** Start MATERIAL SHOWN **

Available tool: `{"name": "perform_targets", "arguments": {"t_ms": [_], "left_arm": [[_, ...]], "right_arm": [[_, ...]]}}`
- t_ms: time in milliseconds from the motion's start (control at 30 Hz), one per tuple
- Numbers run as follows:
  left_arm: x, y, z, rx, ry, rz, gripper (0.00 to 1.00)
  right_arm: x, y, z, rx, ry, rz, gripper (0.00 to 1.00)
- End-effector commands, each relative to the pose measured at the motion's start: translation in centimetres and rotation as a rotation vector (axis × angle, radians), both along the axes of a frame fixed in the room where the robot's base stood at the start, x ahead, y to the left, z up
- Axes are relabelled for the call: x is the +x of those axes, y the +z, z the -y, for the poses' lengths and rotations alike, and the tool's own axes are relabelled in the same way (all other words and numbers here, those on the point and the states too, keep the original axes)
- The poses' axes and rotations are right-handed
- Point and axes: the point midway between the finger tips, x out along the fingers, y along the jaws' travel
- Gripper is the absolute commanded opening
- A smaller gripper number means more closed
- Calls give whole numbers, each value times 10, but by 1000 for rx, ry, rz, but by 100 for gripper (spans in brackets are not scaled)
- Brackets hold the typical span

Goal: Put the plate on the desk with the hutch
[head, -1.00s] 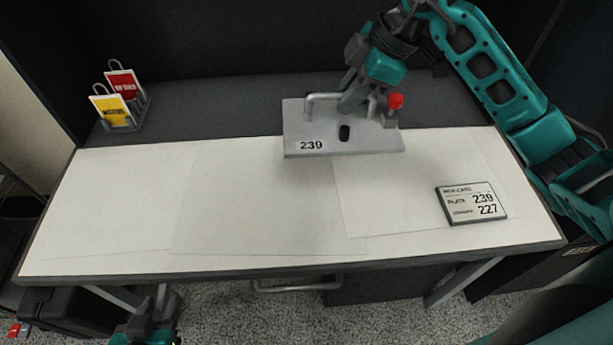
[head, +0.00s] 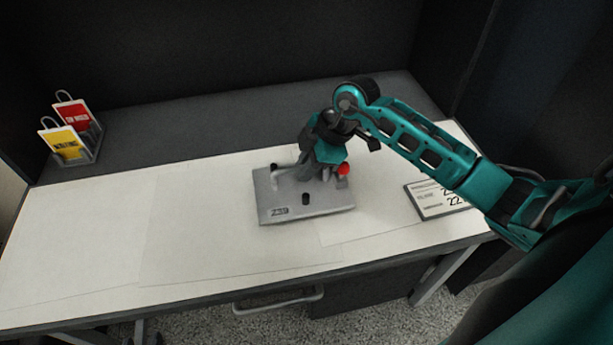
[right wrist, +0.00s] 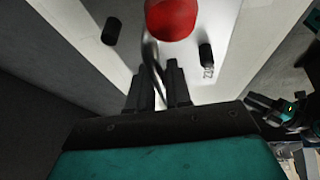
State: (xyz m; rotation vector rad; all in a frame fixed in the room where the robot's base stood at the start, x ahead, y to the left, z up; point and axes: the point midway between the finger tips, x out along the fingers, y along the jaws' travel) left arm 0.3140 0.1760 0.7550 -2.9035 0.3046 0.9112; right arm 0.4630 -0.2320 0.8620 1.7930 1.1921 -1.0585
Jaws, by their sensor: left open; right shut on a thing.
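The grey plate (head: 300,204), labelled 239, is level over the white top of the desk with the hutch (head: 90,240), around the middle. I cannot tell whether it touches the surface. It has a red knob (head: 344,169), black pegs and a metal handle. My right gripper (head: 305,160) is shut on the handle (right wrist: 150,60), which also shows in the right wrist view between its fingers (right wrist: 159,85). My left gripper (right wrist: 268,103) shows small at the right of the right wrist view, away from the plate, open.
A card (head: 430,200) reading 239 lies right of the plate, partly behind my right arm. A rack with yellow and red tags (head: 75,130) stands at the back left. The dark hutch wall (head: 250,50) rises behind. The desk's left part is clear.

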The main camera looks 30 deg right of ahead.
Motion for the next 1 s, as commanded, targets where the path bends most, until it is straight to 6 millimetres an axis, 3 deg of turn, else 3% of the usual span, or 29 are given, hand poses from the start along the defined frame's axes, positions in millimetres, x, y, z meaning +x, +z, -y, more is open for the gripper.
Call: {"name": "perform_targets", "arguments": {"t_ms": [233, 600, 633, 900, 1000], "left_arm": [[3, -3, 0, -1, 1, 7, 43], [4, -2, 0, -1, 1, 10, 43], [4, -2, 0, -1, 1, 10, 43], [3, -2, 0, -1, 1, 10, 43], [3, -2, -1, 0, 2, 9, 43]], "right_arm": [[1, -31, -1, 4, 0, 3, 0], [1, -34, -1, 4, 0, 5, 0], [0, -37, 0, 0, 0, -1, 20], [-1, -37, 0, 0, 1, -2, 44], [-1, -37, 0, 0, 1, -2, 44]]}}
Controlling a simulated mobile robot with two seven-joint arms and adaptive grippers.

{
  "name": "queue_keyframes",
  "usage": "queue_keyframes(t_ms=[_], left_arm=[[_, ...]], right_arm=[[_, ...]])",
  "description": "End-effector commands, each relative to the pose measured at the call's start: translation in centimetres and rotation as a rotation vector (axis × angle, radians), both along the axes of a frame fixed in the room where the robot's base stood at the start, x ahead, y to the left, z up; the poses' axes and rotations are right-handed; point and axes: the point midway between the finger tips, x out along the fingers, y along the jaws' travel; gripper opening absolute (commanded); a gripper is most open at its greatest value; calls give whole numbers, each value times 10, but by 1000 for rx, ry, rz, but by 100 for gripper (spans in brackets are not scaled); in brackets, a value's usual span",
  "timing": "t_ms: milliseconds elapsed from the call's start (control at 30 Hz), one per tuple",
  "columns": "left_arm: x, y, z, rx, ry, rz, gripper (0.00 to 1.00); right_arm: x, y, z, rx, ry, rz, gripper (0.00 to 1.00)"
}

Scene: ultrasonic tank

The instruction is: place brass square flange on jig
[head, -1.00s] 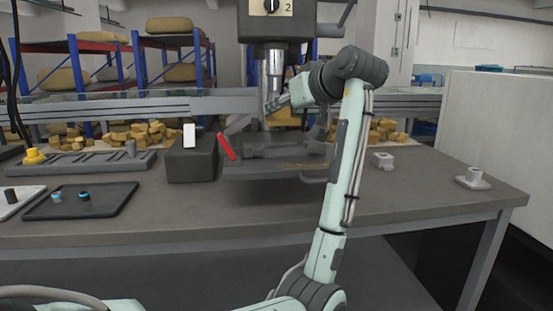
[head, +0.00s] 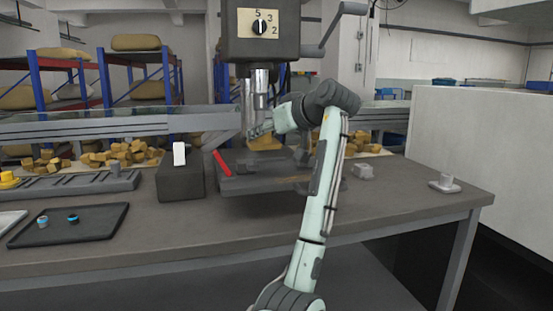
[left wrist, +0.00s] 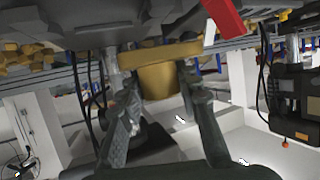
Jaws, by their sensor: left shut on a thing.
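My left gripper (head: 262,132) is in front of the drill press spindle, above the grey press table (head: 235,186). In the left wrist view its two fingers (left wrist: 164,108) are shut on the brass square flange (left wrist: 158,54), which shows a flat plate and a round part between the fingers. In the head view only a bit of the flange (head: 268,143) shows beside the gripper. The wrist view places the flange close to the press table; I cannot tell whether they touch. I cannot make out the jig clearly. My right gripper is not in view.
A red bar (head: 222,163) stands at the table's left edge, next to a dark block (head: 181,183) with a white piece. A black tray (head: 98,226) lies left. Small grey parts (head: 364,171) stand right. The front of the bench (head: 200,235) is clear.

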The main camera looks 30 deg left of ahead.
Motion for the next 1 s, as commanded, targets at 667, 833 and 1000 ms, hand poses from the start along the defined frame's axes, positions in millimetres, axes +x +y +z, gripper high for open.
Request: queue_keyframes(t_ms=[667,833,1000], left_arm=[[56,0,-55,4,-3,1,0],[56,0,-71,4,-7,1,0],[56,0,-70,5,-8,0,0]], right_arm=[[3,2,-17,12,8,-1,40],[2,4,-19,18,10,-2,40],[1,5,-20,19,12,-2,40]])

** End MATERIAL SHOWN **

WHAT IS NEEDED:
Filter the listing for the word "camera" and copy every line that holds it.

THE COMPLETED TASK:
The main camera looks 30 deg right of ahead.
The main camera looks 30 deg left of ahead.

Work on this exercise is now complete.